Tunnelling your Local Development Environment with Ngrok

Kimeshan Naidoo
Unibuddy Technology Blog
3 min readJun 11, 2020

Sometimes you may want to test out your local dev features or code changes on other devices than your local development machine, or perhaps you want another colleague to be able to try out your code. You could push it to your QA or Staging environment, but it might not be ready and you’d have to wait for your CI to run. Instead, you can do this using tunnels with ngrok.

If you’re developing a web application, you will need to create three tunnels, usually for your:

  • Database
  • Backend server (e.g Python Flask API)
  • Client app (usually served with Webpack)

You should have all of these up and running locally and note down the port numbers they’re running on.

Step by Step Instructions

  1. Sign up and create a free account on Ngrok
  2. Now, download ngrok by following these instructions for your operating system. Make sure that ngrok is recognisable in your terminal. You can test this our by trying out the command ngrok — version in your terminal which should result in something like:
If you’ve installed ngrok successfully on your local machine, you should be able to execute this command.

3. Create a .yml file and give it a name, here we’ll call it ngrok_unibuddy.yml. This YAML below tells ngrok to tunnel my webpack client app at port 4300, my backend server on port 5000 and database on port 27017. You will need to use your auth_token to replace <your_auth_token> in the file. You can find in your ngrok dashboard, by clicking on “Auth” and then finding it under tunnel token.

authtoken: <your_auth_token>
tunnels:
your_client_app:
proto: http
addr: 4300
host_header: localhost:4300
bind_tls: false
your_server:
proto: http
addr: 5000
host_header: localhost:5000
bind_tls: false
your_database:
proto: tcp
addr: 27017

Note: By default ngrok creates both a tls and non-tls tunnel, we’re specifying non-tls tunnels in this YAMl to get around the ngrok free account limit which only allows 4 tunnels. If you need both or simply need more tunnels, then you will have to upgrade your account.

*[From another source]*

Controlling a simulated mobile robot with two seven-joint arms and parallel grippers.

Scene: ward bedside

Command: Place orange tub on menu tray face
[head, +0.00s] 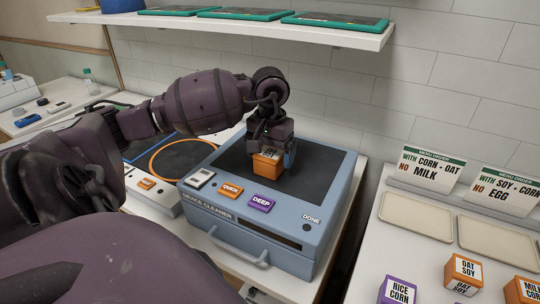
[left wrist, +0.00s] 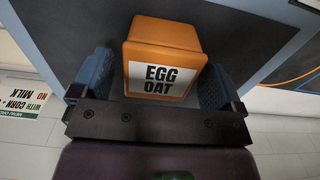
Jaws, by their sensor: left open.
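An orange tub (head: 266,161) stands on the dark top plate of the blue device cleaner. In the left wrist view the tub (left wrist: 162,60) shows a white label reading EGG OAT. My left gripper (head: 272,148) reaches down over it, open, with one blue finger on each side of the tub; I cannot tell whether they touch it. Two cream menu trays (head: 417,217) (head: 497,243) lie on the right counter, bare, below cards reading MILK and EGG. Other orange tubs, one labelled OAT SOY (head: 465,273) and one partly cut off (head: 523,291), stand in front. My right gripper is not seen.
The device cleaner (head: 307,238) has a front handle and QUICK and DEEP blocks. A purple RICE CORN tub (head: 397,290) stands at the right counter's front. A shelf (head: 230,26) with teal-edged tablets hangs above. A gap separates the cleaner from the right counter.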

4. Start your tunnels by executing the following command from the directory that contains your ngrok_unibuddy.yml:

ngrok start --all -config=./ngrok_unibuddy.yml

To learn more about the ngrok start command and others, see the ngrok docs.

You will now have three tunnels running and your terminal should look similar to this:

Tunnels up and running!

5. Lastly, you will need to point your client app to the tunnelled server (in the image of my terminal above it’s the ngrok.io address pointing to localhost:5000). Depending on your client application, you either have this hard coded (not recommended) and will need to change that or like me, you have the client app URL set based on an environmental variable. I simply have to do a yarn start while setting the API_URL env var- this points my client app to the new tunnelled server:

API_URL="http://b189cc87.ngrok.io" yarn start

Open your web app on any device

If you’ve done everything correctly you can now open your client app (use the tunnel ngrok.io address pointing to it) on any device. Simply share the client app ngrok address with a team member or friend to try out your shiny new code or feature that’s still in development on your local machine!

Now when I open up my client app using the address from the example from above: http://02dad245.ngrok.io/unibuddy/test-event

I see my client app successfully! 🎉

Our Live Event client app at Unibuddy

You can create tunnels for other apps or servers similarly by modifying the YAML, once again — the ngrok docs are your friend!